"Ninety minutes that did not shake the world." This phrase could well be used to sum up US Secretary of State Colin Powell's speech to the UN Security Council on Wednesday. Powell brought proof in the form of audio-recordings, intercepted radio transmissions, slides and other visual aides, that Iraq had violated UN Security Council resolution 1441. The US Secretary of State was supposed to convince Council members and the international community that Iraq could only be dealt with by force. However, he did not manage to sway the Security Council members.
The head of the UN monitoring commission (UNMOVIC), Hans Blix, who is checking Iraq in the name of the international community, has already said that the majority of the evidence about Iraq's guilt presented by Powell was "circumstantial." On the other hand, UN Secretary General Kofi Annan stressed that the Security Council session had shown that war could be avoided. The general conclusion drawn after the session was that all the information presented by the US had to be studied and checked thoroughly by the inspectors in Iraq and, consequently, inspections should be continued. Accordingly, the next Security Council session scheduled for February 14th should be decisive. Powell's accusations against Iraq must be either proved or disproved.
However, the US claims with regard to Iraq in many ways coincide with those made by the inspectors working in the country. Iraq complains that the USA is trying to drive a wedge between Baghdad and the inspectors. However, prior to Powell's report, the latter had said that the Iraqi leadership had not actively co-operated with them. To some extent, the Iraqis only have themselves to blame, as they have allowed the USA to make these charges. They should not respond to the accusations, but let them guide their actions.
Before Powell made his speech to the UN, Blix had asked the Iraqi leadership to provide him with information missing from the long Iraqi dossier given to the UN Security Council on December 7th. In particular, he wanted information concerning the destruction of weapons of mass destruction. Blix had also hoped that Iraq would give a detailed account about its possession of VX gas and anthrax strains, that the country's leadership would agree to flights of U2 planes over its territory and that it would back the possibility of interviewing scientists without government officials being present. Blix is counting on being given an answer to these points this weekend, when he and the head of the International Atomic Energy Agency, Mohammed El-Baradei, visit Baghdad.
According to Blix, the forthcoming meeting will give the Iraqis the opportunity to present evidence that they have destroyed banned items and ended prohibited programmes. The UNMOVIC head stressed that Iraq had to "give us hope." To a certain degree, Powell is right that the burden of responsibility lies with Iraq and not the inspectors to prove that the country has nothing to hide. Every member of the Security Council agrees with this. During the Council's debate, Russian Foreign Minister Igor Ivanov said that Iraq should be the first country interested in clarifying the issue of whether or not it possessed weapons of mass destruction and the means of their delivery.

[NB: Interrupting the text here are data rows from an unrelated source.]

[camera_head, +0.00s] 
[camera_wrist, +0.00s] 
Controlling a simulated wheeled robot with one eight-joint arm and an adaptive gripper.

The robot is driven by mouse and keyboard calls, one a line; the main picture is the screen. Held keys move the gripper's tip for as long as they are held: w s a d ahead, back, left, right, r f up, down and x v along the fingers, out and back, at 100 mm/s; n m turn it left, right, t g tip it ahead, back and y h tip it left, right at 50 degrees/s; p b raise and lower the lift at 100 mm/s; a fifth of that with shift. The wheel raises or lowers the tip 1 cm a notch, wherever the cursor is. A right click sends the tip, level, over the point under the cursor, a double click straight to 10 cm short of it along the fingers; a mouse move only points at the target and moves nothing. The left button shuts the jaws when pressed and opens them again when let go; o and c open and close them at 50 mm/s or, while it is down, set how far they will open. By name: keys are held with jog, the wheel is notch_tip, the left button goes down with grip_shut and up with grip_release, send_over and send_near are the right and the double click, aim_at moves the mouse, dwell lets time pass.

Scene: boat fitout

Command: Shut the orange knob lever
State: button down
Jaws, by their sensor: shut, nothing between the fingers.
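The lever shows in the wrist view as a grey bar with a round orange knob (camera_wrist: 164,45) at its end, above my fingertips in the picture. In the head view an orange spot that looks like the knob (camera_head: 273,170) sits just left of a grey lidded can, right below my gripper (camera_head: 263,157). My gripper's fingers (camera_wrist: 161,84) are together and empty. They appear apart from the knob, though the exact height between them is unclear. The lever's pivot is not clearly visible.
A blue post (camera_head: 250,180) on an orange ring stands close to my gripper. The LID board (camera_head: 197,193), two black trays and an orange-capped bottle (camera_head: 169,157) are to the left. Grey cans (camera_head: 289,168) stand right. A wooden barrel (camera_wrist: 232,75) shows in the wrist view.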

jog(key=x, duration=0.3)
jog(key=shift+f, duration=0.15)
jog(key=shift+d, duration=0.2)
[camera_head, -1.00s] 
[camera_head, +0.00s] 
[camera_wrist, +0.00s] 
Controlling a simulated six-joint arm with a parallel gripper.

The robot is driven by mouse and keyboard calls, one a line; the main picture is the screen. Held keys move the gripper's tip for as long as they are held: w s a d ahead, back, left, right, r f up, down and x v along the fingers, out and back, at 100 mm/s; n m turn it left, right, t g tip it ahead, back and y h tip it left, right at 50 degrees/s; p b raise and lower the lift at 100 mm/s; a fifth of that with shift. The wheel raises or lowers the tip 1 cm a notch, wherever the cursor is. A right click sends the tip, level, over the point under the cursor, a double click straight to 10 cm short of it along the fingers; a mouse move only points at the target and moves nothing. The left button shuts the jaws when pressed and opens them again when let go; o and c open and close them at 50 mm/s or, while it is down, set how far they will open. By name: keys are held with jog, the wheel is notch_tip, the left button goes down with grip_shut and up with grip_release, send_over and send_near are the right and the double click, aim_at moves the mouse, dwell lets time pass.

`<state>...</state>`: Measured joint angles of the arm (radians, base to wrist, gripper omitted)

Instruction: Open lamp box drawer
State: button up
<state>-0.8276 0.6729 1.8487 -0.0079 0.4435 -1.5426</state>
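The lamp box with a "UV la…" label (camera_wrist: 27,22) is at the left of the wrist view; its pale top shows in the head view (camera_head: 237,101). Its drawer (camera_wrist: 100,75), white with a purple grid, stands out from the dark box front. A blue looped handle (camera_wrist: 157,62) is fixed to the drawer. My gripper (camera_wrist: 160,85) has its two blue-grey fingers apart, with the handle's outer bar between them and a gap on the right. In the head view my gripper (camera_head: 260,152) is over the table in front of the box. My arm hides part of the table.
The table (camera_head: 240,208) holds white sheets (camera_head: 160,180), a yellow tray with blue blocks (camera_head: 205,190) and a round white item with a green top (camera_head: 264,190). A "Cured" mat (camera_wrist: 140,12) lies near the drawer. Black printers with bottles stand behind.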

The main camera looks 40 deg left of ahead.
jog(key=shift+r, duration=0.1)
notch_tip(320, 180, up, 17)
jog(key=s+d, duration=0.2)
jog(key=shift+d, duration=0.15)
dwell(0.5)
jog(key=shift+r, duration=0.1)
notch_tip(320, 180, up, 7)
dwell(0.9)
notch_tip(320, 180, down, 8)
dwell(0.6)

Accordingly, what will be Baghdad's next move? The Iraqi leadership has already denied that it has refused to allow reconnaissance flights over the country. The Iraqis are only asking that the allies stop their patrols in the no-fly zones in southern and northern Iraq while the U2s are in the air. It cannot be ruled out that this issue will be resolved during Blix and El-Baradei's visit.

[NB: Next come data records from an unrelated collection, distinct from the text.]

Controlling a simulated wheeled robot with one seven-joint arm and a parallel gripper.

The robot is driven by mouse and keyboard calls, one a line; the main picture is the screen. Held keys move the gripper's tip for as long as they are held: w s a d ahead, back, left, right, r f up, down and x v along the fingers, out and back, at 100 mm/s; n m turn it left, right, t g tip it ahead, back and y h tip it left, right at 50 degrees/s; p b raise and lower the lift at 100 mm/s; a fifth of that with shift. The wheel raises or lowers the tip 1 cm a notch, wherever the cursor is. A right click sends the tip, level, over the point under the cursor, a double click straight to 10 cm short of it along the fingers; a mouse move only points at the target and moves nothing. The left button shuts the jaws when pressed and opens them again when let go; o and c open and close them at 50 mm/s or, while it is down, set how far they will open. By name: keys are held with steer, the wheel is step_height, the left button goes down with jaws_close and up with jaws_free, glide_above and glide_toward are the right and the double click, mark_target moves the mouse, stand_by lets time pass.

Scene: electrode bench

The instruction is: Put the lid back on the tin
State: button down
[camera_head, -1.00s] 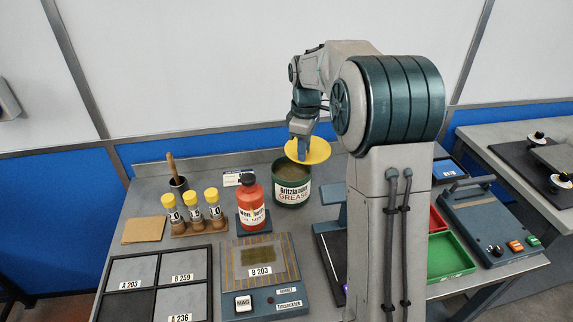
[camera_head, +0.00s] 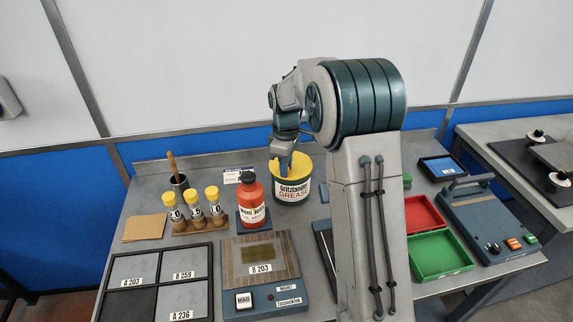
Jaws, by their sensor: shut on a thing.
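The green tin (camera_head: 292,196) with a white "Gritzlander GREASE" label stands upright near the back of the bench. The yellow lid (camera_head: 301,172) is at the tin's mouth and covers much of it. The lid looks tilted, and I cannot tell whether its rim touches the tin all round. My gripper (camera_head: 281,168) is above the left part of the mouth, pointing down, and is shut on the lid. Its fingertips are small and partly merge with the lid, so the exact hold is hard to see.
A red bottle (camera_head: 250,203) stands close to the tin's left. The magnet block (camera_head: 262,290) lies in front. Red (camera_head: 425,214) and green (camera_head: 441,255) trays lie right of my arm.

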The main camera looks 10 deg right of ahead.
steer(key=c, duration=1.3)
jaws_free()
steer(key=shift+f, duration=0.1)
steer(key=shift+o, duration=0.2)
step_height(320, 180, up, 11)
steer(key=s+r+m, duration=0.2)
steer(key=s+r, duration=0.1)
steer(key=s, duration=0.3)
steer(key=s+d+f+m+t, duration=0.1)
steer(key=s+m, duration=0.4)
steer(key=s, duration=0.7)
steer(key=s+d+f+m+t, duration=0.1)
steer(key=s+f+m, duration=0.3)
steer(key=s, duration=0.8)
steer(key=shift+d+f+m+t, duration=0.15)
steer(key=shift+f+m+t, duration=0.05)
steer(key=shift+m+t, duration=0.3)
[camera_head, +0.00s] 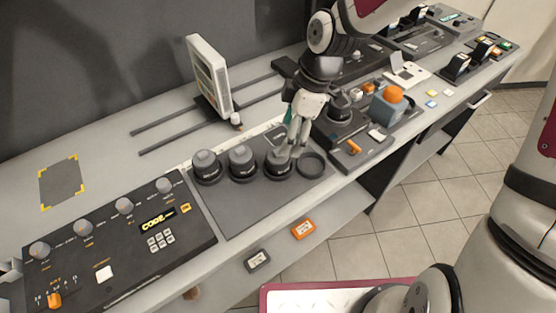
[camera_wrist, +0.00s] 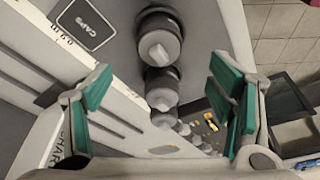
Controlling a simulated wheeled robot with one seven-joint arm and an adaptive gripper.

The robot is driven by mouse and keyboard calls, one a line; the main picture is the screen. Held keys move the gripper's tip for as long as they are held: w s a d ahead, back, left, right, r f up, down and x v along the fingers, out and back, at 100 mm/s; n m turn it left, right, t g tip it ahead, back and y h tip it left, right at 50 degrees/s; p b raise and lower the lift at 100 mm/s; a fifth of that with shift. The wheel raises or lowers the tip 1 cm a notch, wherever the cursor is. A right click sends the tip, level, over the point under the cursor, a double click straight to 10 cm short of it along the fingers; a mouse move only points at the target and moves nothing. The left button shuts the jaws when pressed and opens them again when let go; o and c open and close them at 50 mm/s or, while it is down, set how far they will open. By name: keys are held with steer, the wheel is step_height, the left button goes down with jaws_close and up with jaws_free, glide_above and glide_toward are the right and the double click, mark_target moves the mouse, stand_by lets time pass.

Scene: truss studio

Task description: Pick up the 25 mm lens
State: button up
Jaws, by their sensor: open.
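Three dark lenses with grey caps stand upright in a row on a dark grey mat (camera_head: 236,215): a left lens (camera_head: 206,167), a middle lens (camera_head: 241,162) and a right lens (camera_head: 278,164). I cannot read any focal length, so I cannot tell which is the 25 mm one. My gripper (camera_head: 296,143) is open and empty, pointing down close to the right lens and partly in front of it. In the wrist view, my gripper (camera_wrist: 161,76) has its fingers spread on either side of the lens row; a near lens (camera_wrist: 158,44) and another lens (camera_wrist: 162,87) show there.
A control panel (camera_head: 125,240) with knobs stands left of the mat. A white monitor (camera_head: 209,75) stands behind. An orange-topped device (camera_head: 388,103) stands to the right. Small cartridges (camera_head: 303,230) sit along the front.

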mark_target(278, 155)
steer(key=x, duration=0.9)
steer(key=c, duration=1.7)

It is possible that, in light of Powell's UN report, they could also discuss the matter of extending the scope of the inspections. Two permanent Security Council members, France and Russia, made proposals to this effect.
The UN is anxiously waiting for Blix and El-Baradei to return from Baghdad. If Blix announces that Baghdad is as inactive as before, then even the most vociferous opponents of war and advocates of continuing the inspections will find their hands tied. Accordingly, the Iraqi issue will only have to wait until the new date of February 14th. The US leadership is also waiting for Blix. The US National Security Adviser Condoleezza Rice has said live on CNN that the USA believes that Blix's February 14th report will show again whether or not Saddam Hussein is trying to comply with resolution 1441. However, Rice stressed that every decision taken by the UN Security Council could not be delaying tactics.
According to Rice, George Bush's administration so far considers the situation around Iraq to be in the diplomatic phase. Serious, one could say even unexpected steps, will have to be taken by Saddam Hussein if the military phase is to be avoided. The problem is only that the USA will either be pleased with his removal from power, which is unlikely, or that Iraq will admit to the fact that it has weapons of mass destruction, which is also difficult to believe.